Thread: Different execution plans for semantically equivalent queries

Different execution plans for semantically equivalent queries

From
Mikkel Lauritsen
Date:
Hi all,

I have a execution planner related issue that I'd like to have some help
in understanding a bit deeper -

I have a table which basically contains fields for a value, a timestamp
and
a record type which is an integer. I would like to do a query which
retrieves
the newest record for each type, and the persistence framework that I'm
using
does something which is structurally like

SELECT * FROM table t1 WHERE 0 = (SELECT COUNT(*) FROM table t2 WHERE
    t2.type = t1.type AND t2.timestamp > t1.timestamp)

On all of the PostgreSQL versions I've tried (9.0.2 included) this
executes
in about 20-30 seconds, which isn't exactly stellar. I've tried the (I
think)
equivalent

SELECT * FROM table t1 WHERE NOT EXISTS (SELECT * FROM table t2 WHERE
    t2.type = t1.type AND t2.timestamp > t1.timestamp)

instead, and that executes in about 100 ms, so it's about 200 times
faster.

The two statements have completely different execution plans, so I
understand
why there is a difference in performance, but as I'm unable to modify the
SQL that the persistence framework generates I'd like to know if there's
anything that I can do in order to make the first query execute as fast as
the second one.

I'm more specifically thinking whether I'm missing out on a crucial
planner
configuration knob or something like that, which causes the planner to
treat the two cases differently.

Best regards & thanks for an excellent database engine,
  Mikkel Lauritsen


Re: Different execution plans for semantically equivalent queries

From
Tom Lane
Date:
Mikkel Lauritsen <renard@tala.dk> writes:
> I would like to do a query which retrieves the newest record for each
> type, and the persistence framework that I'm using does something
> which is structurally like

> SELECT * FROM table t1 WHERE 0 = (SELECT COUNT(*) FROM table t2 WHERE
>     t2.type = t1.type AND t2.timestamp > t1.timestamp)

I suspect that *any* database is going to have trouble optimizing that.
You'd be well advised to lobby the persistence framework's authors to
produce less brain-dead SQL.  The NOT EXISTS formulation seems to
express what's wanted much less indirectly.

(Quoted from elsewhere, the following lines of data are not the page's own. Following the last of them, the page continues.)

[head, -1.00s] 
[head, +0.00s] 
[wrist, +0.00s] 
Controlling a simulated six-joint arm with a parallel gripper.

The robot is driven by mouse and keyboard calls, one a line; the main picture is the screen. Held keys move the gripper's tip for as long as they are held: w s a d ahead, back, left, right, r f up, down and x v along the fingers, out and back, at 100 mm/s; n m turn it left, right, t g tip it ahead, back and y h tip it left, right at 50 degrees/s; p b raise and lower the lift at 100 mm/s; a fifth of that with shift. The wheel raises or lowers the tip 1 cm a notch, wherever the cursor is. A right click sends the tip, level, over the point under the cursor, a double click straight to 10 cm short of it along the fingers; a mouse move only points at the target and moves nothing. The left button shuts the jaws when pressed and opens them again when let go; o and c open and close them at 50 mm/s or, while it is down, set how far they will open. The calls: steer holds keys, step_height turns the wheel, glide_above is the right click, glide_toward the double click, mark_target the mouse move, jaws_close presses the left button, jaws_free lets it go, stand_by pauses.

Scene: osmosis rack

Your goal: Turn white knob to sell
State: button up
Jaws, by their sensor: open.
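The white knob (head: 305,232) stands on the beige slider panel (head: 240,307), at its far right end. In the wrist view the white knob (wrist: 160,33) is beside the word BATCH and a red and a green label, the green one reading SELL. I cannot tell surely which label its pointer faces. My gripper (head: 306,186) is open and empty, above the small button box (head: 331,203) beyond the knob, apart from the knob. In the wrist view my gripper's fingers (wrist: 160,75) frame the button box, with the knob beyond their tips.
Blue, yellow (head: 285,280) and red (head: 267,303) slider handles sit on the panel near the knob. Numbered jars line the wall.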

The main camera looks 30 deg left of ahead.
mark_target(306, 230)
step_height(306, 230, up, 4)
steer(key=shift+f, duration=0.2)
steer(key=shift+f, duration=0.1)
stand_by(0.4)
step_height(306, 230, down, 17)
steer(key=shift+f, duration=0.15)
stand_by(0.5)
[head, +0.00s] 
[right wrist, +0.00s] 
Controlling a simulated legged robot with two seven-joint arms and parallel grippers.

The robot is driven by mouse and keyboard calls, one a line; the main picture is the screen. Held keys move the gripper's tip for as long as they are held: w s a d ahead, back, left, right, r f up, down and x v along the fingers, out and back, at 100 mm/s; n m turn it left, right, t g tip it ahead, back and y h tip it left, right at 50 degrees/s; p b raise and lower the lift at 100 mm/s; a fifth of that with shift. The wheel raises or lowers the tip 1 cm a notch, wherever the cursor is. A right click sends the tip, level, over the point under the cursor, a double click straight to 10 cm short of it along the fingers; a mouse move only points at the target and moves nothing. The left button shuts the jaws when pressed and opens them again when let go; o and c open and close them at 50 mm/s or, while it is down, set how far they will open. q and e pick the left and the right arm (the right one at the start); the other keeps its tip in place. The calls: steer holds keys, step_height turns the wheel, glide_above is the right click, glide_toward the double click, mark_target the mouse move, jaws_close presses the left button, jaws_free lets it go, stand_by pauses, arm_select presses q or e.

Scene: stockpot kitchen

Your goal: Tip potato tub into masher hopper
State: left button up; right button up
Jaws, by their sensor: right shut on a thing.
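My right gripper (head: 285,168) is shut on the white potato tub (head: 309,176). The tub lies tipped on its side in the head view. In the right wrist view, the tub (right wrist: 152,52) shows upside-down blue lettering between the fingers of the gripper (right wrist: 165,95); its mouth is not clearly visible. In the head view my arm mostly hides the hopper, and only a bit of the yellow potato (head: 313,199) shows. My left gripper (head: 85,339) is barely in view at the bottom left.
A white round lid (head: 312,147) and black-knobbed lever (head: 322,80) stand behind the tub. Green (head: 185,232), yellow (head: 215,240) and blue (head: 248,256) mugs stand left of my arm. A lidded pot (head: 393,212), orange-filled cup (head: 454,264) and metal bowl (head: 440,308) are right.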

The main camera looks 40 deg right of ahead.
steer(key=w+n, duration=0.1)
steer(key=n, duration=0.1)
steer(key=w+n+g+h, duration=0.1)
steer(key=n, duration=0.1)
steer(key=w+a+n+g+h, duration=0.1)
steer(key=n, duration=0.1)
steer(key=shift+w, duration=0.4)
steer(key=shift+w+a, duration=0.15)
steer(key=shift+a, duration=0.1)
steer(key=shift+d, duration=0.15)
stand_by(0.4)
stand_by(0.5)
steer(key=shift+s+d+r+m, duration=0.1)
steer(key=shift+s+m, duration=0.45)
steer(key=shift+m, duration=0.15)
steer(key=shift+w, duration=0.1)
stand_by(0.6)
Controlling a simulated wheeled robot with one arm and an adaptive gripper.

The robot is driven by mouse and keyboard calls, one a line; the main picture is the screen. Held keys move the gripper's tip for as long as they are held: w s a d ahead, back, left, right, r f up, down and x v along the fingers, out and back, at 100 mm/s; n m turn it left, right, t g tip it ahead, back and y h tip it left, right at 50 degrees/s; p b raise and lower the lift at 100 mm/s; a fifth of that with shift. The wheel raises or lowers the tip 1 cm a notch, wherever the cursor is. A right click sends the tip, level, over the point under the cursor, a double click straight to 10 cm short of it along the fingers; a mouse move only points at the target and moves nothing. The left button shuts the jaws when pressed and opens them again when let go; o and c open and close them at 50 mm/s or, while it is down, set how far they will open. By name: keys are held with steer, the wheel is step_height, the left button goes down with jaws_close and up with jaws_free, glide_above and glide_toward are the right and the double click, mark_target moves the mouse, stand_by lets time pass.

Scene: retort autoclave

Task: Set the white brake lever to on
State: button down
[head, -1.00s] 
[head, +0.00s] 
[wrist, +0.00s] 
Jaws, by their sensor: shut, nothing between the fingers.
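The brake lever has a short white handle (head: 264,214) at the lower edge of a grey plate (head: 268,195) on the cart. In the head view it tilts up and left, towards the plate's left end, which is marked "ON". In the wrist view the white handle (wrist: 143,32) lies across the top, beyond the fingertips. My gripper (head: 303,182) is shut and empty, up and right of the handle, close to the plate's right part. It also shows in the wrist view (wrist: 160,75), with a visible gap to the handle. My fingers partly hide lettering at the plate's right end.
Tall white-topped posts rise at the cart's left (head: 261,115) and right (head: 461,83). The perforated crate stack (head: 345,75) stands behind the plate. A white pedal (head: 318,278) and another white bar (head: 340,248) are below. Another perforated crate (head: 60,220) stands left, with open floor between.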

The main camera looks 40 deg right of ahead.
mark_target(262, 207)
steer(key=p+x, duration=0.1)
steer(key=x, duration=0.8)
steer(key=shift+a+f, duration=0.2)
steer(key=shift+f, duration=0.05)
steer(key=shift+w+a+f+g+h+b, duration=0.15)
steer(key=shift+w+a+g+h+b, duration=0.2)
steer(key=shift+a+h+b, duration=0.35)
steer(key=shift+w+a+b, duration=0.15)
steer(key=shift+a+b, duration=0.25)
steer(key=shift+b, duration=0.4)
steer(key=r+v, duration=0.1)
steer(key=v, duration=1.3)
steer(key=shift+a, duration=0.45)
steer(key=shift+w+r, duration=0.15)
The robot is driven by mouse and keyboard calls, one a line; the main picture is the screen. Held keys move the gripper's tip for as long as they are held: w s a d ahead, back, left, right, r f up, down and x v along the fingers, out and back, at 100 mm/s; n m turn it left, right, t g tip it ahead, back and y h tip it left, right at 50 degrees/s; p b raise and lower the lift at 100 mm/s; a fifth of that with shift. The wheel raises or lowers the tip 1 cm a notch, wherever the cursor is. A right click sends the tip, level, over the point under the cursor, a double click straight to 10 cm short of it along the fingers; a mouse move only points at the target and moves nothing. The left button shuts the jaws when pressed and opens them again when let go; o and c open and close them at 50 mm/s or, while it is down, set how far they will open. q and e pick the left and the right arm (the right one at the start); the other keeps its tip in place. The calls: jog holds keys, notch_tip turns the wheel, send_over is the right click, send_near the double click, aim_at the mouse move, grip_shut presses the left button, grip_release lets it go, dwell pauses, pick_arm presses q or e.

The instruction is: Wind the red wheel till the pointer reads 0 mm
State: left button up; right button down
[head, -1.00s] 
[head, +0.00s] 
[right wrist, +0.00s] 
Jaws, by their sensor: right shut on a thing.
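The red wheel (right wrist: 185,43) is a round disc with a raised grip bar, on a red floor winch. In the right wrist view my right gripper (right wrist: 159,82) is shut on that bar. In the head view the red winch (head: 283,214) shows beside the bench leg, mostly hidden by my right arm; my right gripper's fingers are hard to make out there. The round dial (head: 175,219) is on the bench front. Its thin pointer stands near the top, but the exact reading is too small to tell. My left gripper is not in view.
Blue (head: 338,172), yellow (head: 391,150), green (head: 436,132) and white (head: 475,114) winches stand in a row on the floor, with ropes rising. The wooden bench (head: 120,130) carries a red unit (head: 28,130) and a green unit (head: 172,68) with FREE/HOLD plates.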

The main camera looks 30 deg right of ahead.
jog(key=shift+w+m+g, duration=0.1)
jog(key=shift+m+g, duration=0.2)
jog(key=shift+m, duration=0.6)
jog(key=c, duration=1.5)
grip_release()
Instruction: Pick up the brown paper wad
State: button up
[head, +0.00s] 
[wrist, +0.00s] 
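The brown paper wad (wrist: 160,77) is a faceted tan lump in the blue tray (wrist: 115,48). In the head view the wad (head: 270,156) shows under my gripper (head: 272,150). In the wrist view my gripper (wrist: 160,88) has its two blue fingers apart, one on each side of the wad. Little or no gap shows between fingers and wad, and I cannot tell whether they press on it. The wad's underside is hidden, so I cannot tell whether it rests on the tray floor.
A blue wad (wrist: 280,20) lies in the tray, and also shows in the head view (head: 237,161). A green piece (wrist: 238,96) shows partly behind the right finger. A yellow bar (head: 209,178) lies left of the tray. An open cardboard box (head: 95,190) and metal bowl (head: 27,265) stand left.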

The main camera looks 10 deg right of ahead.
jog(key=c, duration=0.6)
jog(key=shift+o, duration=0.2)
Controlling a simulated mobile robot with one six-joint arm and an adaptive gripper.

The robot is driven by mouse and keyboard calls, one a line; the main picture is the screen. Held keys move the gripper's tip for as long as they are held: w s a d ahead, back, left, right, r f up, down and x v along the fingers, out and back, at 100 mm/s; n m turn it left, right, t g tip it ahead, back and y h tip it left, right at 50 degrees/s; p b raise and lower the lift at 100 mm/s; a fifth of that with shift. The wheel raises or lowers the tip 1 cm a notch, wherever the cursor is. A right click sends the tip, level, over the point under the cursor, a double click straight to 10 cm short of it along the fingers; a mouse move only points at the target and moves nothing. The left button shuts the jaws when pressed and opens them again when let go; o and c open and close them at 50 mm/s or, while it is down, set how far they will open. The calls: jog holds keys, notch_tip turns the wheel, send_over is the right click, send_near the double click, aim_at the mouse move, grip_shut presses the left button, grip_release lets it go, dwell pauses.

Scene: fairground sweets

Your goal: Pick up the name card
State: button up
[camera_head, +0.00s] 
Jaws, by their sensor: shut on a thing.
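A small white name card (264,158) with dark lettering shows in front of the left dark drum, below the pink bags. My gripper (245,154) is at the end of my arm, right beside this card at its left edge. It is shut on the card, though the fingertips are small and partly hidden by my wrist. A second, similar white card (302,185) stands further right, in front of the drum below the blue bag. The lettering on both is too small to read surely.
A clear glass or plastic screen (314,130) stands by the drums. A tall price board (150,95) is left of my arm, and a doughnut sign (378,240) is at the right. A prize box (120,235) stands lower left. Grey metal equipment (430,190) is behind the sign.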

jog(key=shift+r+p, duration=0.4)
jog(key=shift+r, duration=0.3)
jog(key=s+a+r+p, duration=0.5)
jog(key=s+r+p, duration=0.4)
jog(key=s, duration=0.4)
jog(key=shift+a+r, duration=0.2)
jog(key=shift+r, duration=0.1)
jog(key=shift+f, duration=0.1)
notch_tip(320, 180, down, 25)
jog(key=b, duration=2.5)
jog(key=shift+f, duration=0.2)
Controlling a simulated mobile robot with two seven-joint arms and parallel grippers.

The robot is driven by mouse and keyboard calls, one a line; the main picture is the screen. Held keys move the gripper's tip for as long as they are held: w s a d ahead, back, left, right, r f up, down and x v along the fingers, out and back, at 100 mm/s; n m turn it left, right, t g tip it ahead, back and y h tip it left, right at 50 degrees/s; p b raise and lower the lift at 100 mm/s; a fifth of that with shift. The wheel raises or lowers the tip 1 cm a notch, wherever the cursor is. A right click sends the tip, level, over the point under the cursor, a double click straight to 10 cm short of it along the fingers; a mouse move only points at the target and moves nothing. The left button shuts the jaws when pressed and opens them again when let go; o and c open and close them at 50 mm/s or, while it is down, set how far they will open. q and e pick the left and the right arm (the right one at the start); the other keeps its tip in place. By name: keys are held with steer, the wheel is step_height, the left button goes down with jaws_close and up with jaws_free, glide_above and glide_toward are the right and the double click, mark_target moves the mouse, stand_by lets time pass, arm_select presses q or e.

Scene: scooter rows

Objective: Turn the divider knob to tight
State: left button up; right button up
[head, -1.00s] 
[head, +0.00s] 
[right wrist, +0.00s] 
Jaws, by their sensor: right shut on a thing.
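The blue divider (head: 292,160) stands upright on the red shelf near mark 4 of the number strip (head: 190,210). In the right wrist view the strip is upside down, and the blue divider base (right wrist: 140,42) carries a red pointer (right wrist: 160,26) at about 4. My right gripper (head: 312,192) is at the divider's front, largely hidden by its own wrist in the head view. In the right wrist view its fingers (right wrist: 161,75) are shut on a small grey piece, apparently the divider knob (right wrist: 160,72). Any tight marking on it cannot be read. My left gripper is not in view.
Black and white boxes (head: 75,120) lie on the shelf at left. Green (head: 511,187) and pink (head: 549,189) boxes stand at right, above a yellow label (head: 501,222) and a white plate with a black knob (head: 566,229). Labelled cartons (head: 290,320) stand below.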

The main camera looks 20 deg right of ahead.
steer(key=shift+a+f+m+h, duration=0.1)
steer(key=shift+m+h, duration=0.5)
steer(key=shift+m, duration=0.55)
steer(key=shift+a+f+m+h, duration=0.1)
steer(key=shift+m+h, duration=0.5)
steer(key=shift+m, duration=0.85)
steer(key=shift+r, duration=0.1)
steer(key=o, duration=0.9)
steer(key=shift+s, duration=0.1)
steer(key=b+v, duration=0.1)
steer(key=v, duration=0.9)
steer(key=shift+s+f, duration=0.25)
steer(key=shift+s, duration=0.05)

            regards, tom lane

Re: Different execution plans for semantically equivalent queries

From
Mikkel Lauritsen
Date:
Hi Tom et al,

Many thanks for your prompt reply - you wrote:

>> SELECT * FROM table t1 WHERE 0 = (SELECT COUNT(*) FROM table t2 WHERE
>>     t2.type = t1.type AND t2.timestamp > t1.timestamp)
>
> I suspect that *any* database is going to have trouble optimizing that.

Okay, I expected that much.

Just out of curiosity I've been looking a bit at the optimizer code
in PostgreSQL, and it seems as if it would be at least theoretically
possible to add support for things like transforming the query at
hand into the NOT EXISTS form; a bit like how = NULL is converted
to IS NULL.

Would a change like that be accepted, or would you rather try to
indirectly educate people into writing better SQL?

> You'd be well advised to lobby the persistence framework's authors to
> produce less brain-dead SQL.  The NOT EXISTS formulation seems to
> express what's wanted much less indirectly.

Will do :-)

For now I guess I'll hack it by wrapping a proxy around the JDBC
driver and rewriting the SQL on the fly; I encounter other bugs in
the persistence layer that are probably best handled that way as
well.

Best regards & thanks,
  Mikkel

Re: Different execution plans for semantically equivalent queries

From
Marti Raudsepp
Date:
On Mon, Feb 7, 2011 at 00:03, Mikkel Lauritsen <renard@tala.dk> wrote:
>>> SELECT * FROM table t1 WHERE 0 = (SELECT COUNT(*) FROM table t2 WHERE
>>>     t2.type = t1.type AND t2.timestamp > t1.timestamp)
>>
>> I suspect that *any* database is going to have trouble optimizing that.

> Just out of curiosity I've been looking a bit at the optimizer code
> in PostgreSQL, and it seems as if it would be at least theoretically
> possible to add support for things like transforming the query at
> hand into the NOT EXISTS form; a bit like how = NULL is converted
> to IS NULL.
>
> Would a change like that be accepted, or would you rather try to
> indirectly educate people into writing better SQL?

There are some reasonable and generic optimizations that could be done
here. Being able to inline subqueries with aggregates into joins would
be a good thing e.g. transform your query into this:

SELECT t1.* FROM table t1 JOIN table t2 ON (t2.type = t1.type)
WHERE t2.timestamp > t1.timestamp
GROUP BY t1.* HAVING COUNT(t2.*)=0

However, this is probably still worse than a NOT EXISTS query.

I am less excited about turning "COUNT(x)=0" query to NOT EXISTS
because that's just a bad way to write a query.

Regards,
Marti